Bounded Linear Transformation preserves Cauchy Sequences
Jump to navigation
Jump to search
Theorem
Let $\struct {X, \norm {\, \cdot \,}_X}$ and $\struct {Y, \norm {\, \cdot \,}_Y}$ be normed vector spaces.
Let $T : X \to Y$ be a bounded linear transformation.
Let $\sequence {x_n}_{n \mathop \in \N}$ be a Cauchy sequence in $X$.

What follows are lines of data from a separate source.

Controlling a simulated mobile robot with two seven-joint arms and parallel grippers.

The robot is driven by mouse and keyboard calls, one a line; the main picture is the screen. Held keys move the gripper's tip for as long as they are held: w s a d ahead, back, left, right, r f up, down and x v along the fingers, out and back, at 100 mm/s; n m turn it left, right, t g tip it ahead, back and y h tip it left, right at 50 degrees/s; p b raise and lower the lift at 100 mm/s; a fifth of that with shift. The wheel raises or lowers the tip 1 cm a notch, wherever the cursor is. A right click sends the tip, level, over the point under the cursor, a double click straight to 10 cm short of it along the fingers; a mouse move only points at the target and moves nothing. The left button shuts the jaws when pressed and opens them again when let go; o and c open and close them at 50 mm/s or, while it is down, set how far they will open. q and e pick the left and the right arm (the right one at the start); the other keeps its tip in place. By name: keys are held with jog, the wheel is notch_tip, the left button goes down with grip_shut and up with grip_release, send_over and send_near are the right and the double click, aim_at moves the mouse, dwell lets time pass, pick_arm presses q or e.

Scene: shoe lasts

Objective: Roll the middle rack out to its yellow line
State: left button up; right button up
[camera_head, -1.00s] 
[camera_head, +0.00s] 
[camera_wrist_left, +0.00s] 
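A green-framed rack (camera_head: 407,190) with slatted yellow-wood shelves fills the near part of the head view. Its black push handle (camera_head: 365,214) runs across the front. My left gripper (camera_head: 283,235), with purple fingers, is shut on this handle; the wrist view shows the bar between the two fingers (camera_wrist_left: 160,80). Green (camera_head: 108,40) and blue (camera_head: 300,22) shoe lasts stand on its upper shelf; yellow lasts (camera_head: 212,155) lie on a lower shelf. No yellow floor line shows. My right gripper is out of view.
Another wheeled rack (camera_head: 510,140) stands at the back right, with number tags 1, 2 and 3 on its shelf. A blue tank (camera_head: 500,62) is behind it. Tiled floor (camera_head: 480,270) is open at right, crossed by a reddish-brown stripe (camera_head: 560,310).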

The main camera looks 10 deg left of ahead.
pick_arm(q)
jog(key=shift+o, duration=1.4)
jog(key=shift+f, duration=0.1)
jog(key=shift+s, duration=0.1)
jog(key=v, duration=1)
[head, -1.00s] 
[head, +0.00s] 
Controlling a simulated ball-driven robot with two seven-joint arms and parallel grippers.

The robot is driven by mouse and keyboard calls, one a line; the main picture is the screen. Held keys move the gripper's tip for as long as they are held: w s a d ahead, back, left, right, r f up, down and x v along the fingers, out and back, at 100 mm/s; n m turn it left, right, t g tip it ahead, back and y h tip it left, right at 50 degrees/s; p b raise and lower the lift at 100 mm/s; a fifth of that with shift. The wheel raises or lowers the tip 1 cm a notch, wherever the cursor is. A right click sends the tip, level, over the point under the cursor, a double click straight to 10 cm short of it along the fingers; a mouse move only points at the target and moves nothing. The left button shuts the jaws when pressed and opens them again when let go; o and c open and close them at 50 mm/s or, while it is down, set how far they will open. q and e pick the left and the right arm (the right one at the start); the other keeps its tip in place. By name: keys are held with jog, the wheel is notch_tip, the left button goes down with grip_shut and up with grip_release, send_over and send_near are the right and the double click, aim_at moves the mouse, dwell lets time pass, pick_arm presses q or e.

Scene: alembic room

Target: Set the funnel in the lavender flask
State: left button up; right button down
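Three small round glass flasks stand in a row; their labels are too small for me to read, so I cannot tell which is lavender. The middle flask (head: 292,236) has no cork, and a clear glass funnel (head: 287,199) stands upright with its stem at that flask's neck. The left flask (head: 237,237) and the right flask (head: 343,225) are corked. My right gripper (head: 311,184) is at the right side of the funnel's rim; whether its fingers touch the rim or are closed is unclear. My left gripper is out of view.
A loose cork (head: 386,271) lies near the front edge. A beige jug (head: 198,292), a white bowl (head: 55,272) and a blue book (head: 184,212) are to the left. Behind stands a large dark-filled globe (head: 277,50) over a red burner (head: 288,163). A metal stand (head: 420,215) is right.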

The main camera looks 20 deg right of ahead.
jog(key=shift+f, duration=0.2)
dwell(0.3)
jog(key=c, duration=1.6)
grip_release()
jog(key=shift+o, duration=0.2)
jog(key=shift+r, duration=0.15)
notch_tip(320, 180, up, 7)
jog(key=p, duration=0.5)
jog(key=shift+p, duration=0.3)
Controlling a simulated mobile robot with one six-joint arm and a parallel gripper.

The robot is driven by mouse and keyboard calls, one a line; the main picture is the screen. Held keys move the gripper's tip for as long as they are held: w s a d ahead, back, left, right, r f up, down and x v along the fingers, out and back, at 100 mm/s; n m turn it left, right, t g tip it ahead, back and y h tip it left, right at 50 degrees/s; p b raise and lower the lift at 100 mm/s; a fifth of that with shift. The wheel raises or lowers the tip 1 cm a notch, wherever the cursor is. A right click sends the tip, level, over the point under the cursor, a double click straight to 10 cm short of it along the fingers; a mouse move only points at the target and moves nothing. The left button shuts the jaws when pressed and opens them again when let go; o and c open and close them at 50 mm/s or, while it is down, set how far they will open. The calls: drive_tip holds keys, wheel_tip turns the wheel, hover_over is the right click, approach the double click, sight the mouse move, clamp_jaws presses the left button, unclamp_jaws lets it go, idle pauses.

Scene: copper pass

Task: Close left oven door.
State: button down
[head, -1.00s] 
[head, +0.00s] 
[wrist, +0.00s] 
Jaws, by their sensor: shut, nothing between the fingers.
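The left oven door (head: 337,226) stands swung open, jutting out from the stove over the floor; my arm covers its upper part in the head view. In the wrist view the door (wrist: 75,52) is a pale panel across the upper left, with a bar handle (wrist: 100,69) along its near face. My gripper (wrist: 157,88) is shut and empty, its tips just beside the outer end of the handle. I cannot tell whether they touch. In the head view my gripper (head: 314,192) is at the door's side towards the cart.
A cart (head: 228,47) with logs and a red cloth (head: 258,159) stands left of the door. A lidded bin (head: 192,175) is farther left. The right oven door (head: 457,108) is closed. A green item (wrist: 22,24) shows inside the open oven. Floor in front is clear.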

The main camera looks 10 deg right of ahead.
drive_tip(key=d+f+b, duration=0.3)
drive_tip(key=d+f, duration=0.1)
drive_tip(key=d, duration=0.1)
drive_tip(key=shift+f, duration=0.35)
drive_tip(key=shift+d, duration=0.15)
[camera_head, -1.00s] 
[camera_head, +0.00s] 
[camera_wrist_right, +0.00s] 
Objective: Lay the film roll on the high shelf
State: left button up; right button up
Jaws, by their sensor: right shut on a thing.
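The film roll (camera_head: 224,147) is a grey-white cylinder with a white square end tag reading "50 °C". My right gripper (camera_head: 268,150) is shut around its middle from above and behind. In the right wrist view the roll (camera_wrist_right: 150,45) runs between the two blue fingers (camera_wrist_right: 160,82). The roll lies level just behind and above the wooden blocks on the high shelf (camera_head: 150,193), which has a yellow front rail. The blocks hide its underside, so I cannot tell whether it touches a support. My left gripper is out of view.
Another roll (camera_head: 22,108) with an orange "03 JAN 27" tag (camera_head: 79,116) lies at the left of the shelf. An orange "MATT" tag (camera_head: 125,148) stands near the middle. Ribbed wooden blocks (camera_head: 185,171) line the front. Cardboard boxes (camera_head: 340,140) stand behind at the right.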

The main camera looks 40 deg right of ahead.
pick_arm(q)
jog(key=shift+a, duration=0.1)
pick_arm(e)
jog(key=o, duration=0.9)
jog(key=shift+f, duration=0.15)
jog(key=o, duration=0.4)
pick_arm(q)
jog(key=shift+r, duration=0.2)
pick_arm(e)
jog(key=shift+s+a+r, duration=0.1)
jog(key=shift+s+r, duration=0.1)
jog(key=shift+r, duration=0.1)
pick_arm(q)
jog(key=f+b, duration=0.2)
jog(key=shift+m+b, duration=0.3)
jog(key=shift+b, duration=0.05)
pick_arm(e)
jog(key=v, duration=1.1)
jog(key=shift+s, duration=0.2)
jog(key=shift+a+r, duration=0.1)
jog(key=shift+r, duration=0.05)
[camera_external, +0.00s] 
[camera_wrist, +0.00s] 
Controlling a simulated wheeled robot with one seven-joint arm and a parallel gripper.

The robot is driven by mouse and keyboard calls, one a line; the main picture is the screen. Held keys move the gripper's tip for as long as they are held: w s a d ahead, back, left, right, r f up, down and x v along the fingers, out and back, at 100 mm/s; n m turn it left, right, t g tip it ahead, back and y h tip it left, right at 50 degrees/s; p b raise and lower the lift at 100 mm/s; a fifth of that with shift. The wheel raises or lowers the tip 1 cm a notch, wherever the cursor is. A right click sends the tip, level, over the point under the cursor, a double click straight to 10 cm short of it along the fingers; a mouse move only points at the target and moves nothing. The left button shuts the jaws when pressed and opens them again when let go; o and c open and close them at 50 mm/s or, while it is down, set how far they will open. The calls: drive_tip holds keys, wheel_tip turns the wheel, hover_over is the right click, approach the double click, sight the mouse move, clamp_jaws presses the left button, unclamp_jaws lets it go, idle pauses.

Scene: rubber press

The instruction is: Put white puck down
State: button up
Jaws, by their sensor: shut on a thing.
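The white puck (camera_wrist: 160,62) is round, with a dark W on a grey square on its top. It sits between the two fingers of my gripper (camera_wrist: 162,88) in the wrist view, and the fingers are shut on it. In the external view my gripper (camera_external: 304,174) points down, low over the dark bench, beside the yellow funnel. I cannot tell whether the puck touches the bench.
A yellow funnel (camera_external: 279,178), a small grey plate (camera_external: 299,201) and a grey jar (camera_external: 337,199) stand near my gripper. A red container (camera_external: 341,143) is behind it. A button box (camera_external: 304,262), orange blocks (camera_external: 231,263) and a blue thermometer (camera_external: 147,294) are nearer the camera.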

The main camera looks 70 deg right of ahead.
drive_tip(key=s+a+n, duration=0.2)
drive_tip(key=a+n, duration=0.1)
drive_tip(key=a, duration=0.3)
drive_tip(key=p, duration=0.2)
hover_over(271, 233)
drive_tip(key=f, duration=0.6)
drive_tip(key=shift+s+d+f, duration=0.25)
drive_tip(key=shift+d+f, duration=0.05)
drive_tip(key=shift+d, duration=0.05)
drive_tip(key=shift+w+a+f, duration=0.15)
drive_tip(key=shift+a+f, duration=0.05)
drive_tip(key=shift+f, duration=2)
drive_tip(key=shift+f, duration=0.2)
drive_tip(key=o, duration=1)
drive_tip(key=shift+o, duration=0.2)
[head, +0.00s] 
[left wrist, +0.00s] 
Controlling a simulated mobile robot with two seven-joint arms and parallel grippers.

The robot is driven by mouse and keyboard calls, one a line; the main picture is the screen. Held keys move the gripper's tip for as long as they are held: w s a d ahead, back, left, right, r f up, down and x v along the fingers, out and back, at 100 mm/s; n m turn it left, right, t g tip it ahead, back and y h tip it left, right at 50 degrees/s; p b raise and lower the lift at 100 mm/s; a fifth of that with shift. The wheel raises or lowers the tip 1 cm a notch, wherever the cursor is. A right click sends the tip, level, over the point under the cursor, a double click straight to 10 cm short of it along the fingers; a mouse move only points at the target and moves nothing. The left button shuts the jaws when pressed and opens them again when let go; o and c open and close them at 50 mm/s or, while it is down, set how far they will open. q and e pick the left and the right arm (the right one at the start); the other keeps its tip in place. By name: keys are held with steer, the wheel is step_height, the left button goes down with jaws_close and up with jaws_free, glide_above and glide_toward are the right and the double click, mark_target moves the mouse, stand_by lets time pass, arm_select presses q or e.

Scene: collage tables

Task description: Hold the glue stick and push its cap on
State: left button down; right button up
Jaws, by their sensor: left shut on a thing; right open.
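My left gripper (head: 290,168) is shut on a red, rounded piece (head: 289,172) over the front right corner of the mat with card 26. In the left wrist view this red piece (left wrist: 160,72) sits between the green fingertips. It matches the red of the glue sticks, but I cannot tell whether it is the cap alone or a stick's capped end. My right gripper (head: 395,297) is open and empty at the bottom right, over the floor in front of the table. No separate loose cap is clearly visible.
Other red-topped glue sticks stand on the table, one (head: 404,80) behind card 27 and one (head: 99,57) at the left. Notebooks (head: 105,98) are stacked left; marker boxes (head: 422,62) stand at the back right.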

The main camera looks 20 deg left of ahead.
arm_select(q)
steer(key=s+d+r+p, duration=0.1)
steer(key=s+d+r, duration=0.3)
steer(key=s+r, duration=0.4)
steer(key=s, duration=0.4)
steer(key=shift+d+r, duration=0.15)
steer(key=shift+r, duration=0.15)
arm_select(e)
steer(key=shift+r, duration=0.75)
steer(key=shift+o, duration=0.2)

Then $\sequence {T x_n}_{n \mathop \in \N}$ is a Cauchy sequence in $Y$.
Proof
Since $T$ is a bounded linear transformation, there exists $M > 0$ such that:
- $\norm {T x}_Y \le M \norm x_X$
for all $x \in X$.
So, since $T$ is linear, we have:
- $\norm {T x_n - T x_m}_Y \le M \norm {x_n - x_m}_X$
Let $\epsilon > 0$.
Since $\sequence {x_n}_{n \mathop \in \N}$ is Cauchy, there exists $N \in \N$ such that:
- $\ds \norm {x_n - x_m}_X < \frac \epsilon M$
for $n, m \ge N$.
Then:
- $\ds \norm {T x_n - T x_m} < M \paren {\frac \epsilon M} = \epsilon$
for $n, m \ge N$.
So $\sequence {T x_n}_{n \mathop \in \N}$ is a Cauchy sequence in $Y$.
$\blacksquare$